The Winning DreamtoReality Entry: Emily Harris
My name is Emily Harris. I’m 25 years old and at the end of last year I finished a legal internship. The natural next step for me was to get a job with a law firm and go into practice. As I contemplated that I realised that immersing myself in the corporate world wouldn’t help me to pursue my dream of making a real contribution to my community and our environment. So I decided instead to strike out on my own. I’ve started by writing a blog on sustainable living and connecting with groups of others who share my passion, but I want to contribute more directly to lessening our impact on the environment. I want to find ways to make environmental responsibility resonate with the whole community in a genuine way. I want to take people beyond paying lip service to environmental responsibility by getting them actively involved in sustainable practices – not because they feel like they should but because they want to.
Is for the rooftops of the apartment buildings in Auckland’s CBD to turn green. I want to establish rooftop gardens for city-dwellers, so that they can grow their own fresh, healthy food, right on the roof of their apartment building. I want to teach them the skills of growing their own food, and provide them with the resources they need to set up gardens. As someone who lives in a central Auckland apartment, I know how much value people like me would get from having access to green spaces where we could grow our own food.
This will have a huge positive impact on New Zealand’s environment because…
Growing food locally will give people better access to nutritious organic food, transform wasted spaces into green productive spaces, and reduce carbon emissions from food transportation. There are also flow-on environmental benefits, for example a reduction in how much waste garden participants throw away because they begin to view food scraps as valuable material for composting for the garden, not just rubbish. Additionally, showing people how they can take ownership of one aspect of their relationship with the environment will encourage them to take responsibility for other aspects of their relationship with the environment.
Working together on a project like a shared garden will generate community spirit, something that is often lacking among inner-city apartment-dwellers. Community spirit leads to a greater sense of social responsibility as we see, in a practical way, how together we can create great results. Social responsibility leads to an enhanced sense of environmental responsibility, as we see how everything we do has an effect on each other and so feel more motivated to protect the resources we share.
It’s not just about creating a few gardens on a few rooftops. The people living in apartment buildings in Auckland’s CBD today won’t live there forever. They’ll move out to the suburbs, to different cities, and they’ll start families. But they’ll take their gardening skills and sense of social and environmental responsibility with them. And they can share that knowledge and passion in their new communities, and pass it on to their children.
If Happyzine helps me to achieve my vision publicly, then other New Zealanders will see what can be achieved when people come together to work towards a common goal.
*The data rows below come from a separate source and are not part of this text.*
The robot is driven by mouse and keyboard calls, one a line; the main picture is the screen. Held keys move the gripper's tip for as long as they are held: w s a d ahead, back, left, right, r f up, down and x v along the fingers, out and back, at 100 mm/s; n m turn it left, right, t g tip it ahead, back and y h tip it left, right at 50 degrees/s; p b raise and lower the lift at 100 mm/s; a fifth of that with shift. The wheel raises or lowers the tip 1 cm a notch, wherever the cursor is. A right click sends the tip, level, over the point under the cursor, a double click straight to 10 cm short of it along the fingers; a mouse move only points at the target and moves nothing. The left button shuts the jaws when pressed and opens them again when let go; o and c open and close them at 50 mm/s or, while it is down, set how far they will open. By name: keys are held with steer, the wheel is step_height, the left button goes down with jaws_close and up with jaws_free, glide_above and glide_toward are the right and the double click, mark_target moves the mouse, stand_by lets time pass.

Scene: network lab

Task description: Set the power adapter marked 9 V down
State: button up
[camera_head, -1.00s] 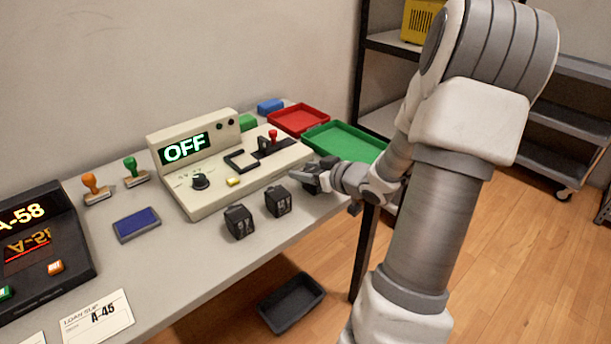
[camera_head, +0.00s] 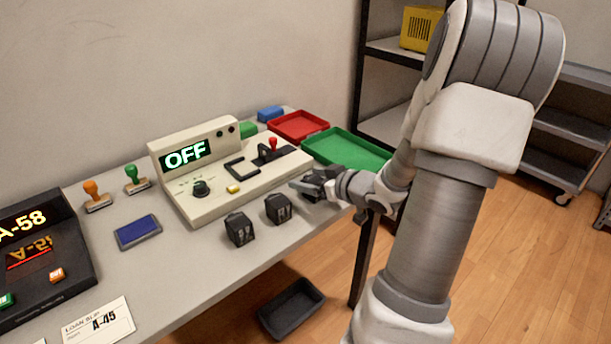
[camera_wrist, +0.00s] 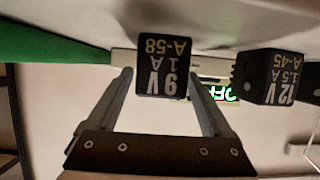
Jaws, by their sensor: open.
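The 9 V power adapter is a small black block (camera_wrist: 163,66) with "9 V 1 A A-58" printed on it, upside down in the wrist view. It is at the table surface between the fingertips of my gripper (camera_wrist: 160,78). My gripper is open, with a thin gap showing at the adapter's left side. In the head view my gripper (camera_head: 312,186) is low at the table's front edge, right of the other adapters, and largely hides the 9 V one. The 12 V adapter (camera_head: 278,209) stands just left of it; it also shows in the wrist view (camera_wrist: 271,78).
Another black adapter (camera_head: 239,229) stands farther left. Behind is a beige test unit (camera_head: 220,205) reading OFF. A green tray (camera_head: 345,150) and a red tray (camera_head: 299,126) lie at the table's far right. A dark bin (camera_head: 291,309) is on the floor.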

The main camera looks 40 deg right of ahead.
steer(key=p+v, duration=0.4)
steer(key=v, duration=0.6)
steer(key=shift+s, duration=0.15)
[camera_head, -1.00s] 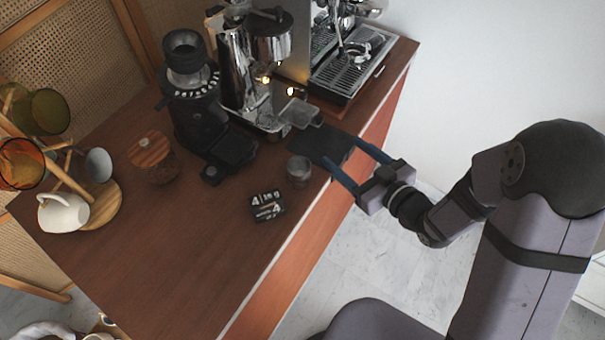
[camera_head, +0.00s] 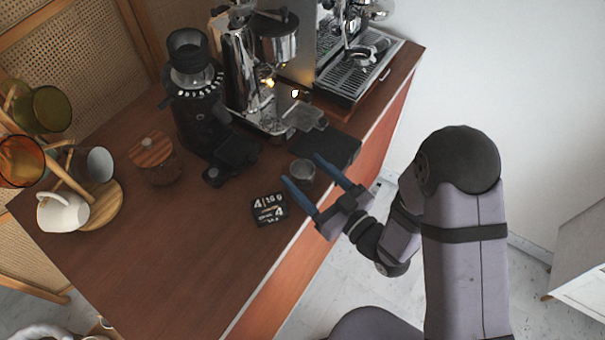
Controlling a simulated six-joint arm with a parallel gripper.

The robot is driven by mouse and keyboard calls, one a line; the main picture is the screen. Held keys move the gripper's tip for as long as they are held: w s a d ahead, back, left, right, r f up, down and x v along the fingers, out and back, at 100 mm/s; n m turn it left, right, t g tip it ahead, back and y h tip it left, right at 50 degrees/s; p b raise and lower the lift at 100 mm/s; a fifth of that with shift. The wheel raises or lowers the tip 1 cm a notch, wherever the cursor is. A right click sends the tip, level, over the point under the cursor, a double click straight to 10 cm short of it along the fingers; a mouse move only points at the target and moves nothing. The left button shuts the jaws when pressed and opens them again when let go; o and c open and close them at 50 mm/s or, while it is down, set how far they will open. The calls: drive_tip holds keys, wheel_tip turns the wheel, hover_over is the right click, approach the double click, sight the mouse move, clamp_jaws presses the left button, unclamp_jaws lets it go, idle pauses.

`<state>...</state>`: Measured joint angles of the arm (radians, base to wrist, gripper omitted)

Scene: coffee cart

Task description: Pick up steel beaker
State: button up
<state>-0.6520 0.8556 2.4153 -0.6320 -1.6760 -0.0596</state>
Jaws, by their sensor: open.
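The steel beaker (camera_head: 302,171) is a small grey metal cup standing on the brown cart top, near its front edge. My gripper (camera_head: 301,168) is open, with two blue fingers pointing toward the beaker. In the picture one finger is on each side of the beaker, the left one overlapping its lower left and the right one its right side. I cannot tell from this view whether the fingers touch it or are above it.
A dark flat mat (camera_head: 333,146) lies behind the beaker. A grinder (camera_head: 199,110), an espresso machine (camera_head: 237,68) and a wooden-lidded jar (camera_head: 153,158) stand farther back. A cup rack (camera_head: 108,204) is at left.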

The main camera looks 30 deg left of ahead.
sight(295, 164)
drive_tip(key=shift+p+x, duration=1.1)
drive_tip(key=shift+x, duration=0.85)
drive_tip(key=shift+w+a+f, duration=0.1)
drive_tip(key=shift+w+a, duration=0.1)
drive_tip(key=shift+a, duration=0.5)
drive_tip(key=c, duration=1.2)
They’ll see how much fun it is to be involved in a community project like this one. Some of them will be inspired to do the same thing in their community, and local food growing will spread like ripples in a pond.
How I will make this happen…
My vision is too big for me to achieve on my own. I’m not an expert at gardening, but I’m part of a group of people called Ooooby, who are passionate about creating access to fresh, locally produced food for all New Zealanders. So I’m confident I can get some gardening gurus on board to share their knowledge and experience.
There are lots of examples of successful community gardening in New Zealand, and big cities overseas have successfully transferred the community garden concept to the rooftops, as the images in my video show. Rooftop gardens can be tailored to the available space, structural support, weather exposure and facilities of a building, and also to the time commitment that participants can make. Removable planter boxes can be used so no permanent alterations to the building are needed.
With Happyzine’s help I’ll generate publicity for my vision, and connect with city-dwellers who would like to grow their own food, but have been held back by barriers like lack of suitable space and lack of gardening knowledge. Once those barriers are removed, and the benefits of communal gardening like saving money and forming connections with neighbours become tangible, others in the buildings will be keen to get involved. As for getting building owners on board, there is anecdotal evidence that rooftop gardens can increase the value of buildings by making them a more desirable place for people to live. An objective of the project would be to get garden participants to take ownership of their garden, including keeping it tidy and maintained, so that it would contribute to, rather than detract from, the aesthetic of the building.
Having the backing of Happyzine and the other businesses that are behind Dream to Reality will assist me in obtaining financial support to bring my vision into reality.
This project could bring healthy sustainable living to a large number of New Zealanders who have not really had the opportunity to grow their own food before. I have the passion and the drive to pursue this goal, and with Happyzine’s support I’m confident I can achieve it.